PROBLEM DESCRIPTION
Of all the lines in this data, how many include "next"? Respond with the number only.

Some records

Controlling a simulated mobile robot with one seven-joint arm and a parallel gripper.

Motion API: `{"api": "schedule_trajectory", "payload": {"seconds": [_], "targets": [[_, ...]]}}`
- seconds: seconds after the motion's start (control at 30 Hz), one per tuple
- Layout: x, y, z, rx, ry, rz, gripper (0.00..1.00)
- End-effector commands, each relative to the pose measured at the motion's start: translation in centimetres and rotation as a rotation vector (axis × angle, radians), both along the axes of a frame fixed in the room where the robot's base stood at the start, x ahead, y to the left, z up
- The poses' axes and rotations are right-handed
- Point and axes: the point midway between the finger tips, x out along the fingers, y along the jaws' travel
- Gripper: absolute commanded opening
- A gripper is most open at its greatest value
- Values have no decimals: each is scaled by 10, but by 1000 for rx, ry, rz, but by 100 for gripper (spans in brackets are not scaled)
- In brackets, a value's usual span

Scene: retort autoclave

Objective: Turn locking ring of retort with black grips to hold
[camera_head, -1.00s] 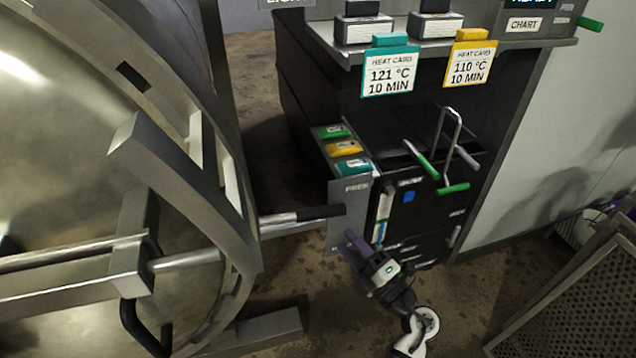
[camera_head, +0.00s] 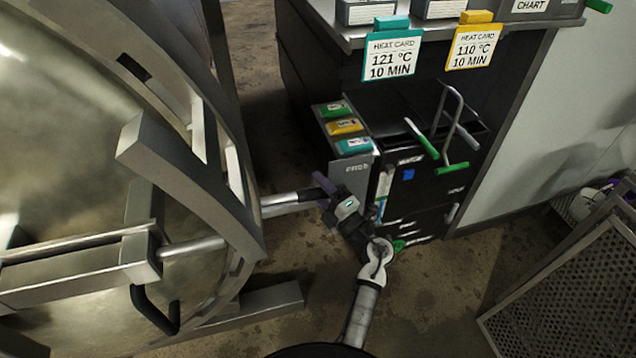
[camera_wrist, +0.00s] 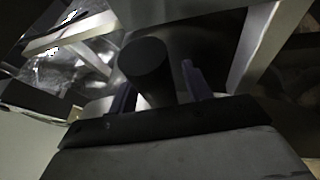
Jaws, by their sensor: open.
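The retort's round metal door (camera_head: 60,270) and its curved locking ring (camera_head: 205,200) fill the left of the head view. A silver bar (camera_head: 277,205) sticks out to the right from the ring and ends in a black grip (camera_head: 308,196). My gripper (camera_head: 325,188) is at the outer end of this grip. In the wrist view the round end of the black grip (camera_wrist: 147,62) shows between my two purple fingers, which are apart with one on each side. I cannot tell whether either finger touches it. The head view partly hides the grip's end behind my gripper.
A black curved handle (camera_head: 155,312) hangs on the door. A dark cabinet (camera_head: 425,185) with green-handled levers, heat cards and coloured buttons stands close behind my gripper. A perforated metal basket (camera_head: 560,285) is at the right. The floor between is open.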

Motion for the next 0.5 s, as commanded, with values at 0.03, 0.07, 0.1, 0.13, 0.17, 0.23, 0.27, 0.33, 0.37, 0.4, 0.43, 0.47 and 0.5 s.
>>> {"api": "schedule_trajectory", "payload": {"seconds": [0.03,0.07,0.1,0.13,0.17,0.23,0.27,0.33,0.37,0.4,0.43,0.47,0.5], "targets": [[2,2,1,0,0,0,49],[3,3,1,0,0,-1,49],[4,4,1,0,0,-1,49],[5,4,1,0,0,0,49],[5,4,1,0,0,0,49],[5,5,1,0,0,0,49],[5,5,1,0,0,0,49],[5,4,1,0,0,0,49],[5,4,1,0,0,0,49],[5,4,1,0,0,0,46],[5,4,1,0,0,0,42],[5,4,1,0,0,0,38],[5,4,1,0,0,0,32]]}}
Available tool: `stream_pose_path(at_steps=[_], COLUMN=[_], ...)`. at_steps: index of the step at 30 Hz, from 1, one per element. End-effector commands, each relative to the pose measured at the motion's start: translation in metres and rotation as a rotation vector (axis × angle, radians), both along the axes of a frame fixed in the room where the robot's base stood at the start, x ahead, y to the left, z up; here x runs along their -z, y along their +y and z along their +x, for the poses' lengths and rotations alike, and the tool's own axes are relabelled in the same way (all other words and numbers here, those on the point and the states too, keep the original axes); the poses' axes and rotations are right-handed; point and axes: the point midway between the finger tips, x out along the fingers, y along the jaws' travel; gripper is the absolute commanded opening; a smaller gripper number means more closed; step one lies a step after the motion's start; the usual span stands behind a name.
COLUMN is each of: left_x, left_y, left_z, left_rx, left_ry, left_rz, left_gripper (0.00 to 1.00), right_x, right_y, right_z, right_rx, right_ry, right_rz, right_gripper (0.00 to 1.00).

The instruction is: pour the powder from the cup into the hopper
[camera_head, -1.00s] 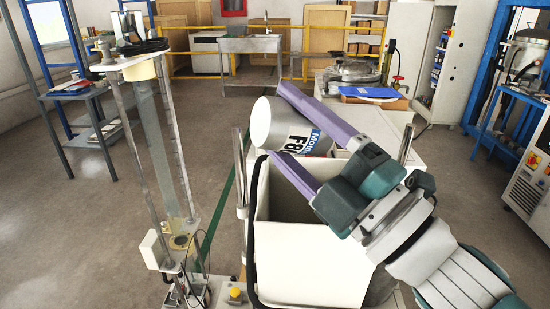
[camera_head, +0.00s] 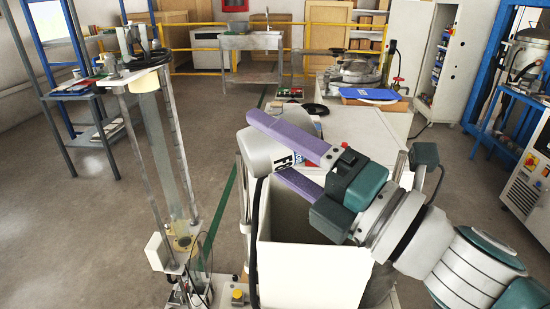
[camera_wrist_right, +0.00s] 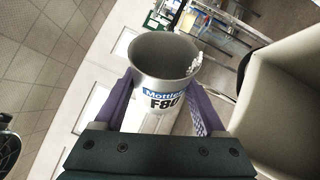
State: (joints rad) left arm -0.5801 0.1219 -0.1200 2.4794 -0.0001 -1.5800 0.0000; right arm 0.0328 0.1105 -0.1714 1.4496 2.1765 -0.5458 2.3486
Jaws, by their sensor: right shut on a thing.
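The cup (camera_head: 260,146) is pale grey with a dark-lettered label. It is tilted above the back-left rim of the hopper (camera_head: 308,262), a white open-topped box. My right gripper (camera_head: 268,145) is shut on the cup, with purple fingers on opposite sides of it. In the right wrist view the cup (camera_wrist_right: 157,92) shows its open mouth, and whitish bits show at the right of its rim. No powder is clearly visible inside. The beige hopper wall (camera_wrist_right: 283,82) is at the right of that view. My left gripper is out of view.
A tall tube stand (camera_head: 172,150) stands left of the hopper. A white worktop (camera_head: 370,135) lies behind the hopper, with a blue board (camera_head: 368,94) and round metal equipment (camera_head: 360,72) further back. Open floor lies at the left.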

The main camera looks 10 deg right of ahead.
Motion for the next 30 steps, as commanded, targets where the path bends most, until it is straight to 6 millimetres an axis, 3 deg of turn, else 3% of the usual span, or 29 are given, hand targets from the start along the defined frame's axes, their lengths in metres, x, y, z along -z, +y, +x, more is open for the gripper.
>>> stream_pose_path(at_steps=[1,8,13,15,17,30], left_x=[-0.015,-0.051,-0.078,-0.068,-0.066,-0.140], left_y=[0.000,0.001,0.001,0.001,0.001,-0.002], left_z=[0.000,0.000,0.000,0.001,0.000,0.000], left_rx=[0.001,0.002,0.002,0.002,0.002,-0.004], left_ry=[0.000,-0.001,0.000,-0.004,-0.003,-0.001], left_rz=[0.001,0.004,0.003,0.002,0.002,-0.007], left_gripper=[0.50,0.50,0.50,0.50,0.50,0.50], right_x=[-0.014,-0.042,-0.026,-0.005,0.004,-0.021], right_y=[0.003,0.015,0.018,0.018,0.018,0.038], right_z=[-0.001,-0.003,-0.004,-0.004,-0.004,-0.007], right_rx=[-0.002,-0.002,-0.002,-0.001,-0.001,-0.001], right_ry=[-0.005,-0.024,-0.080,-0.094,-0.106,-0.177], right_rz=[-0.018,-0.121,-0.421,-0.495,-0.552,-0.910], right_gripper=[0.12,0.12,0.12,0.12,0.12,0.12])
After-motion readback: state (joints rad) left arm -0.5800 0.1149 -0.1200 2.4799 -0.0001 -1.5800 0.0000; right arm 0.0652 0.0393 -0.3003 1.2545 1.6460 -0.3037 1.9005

OUTPUT FOR THIS TASK
2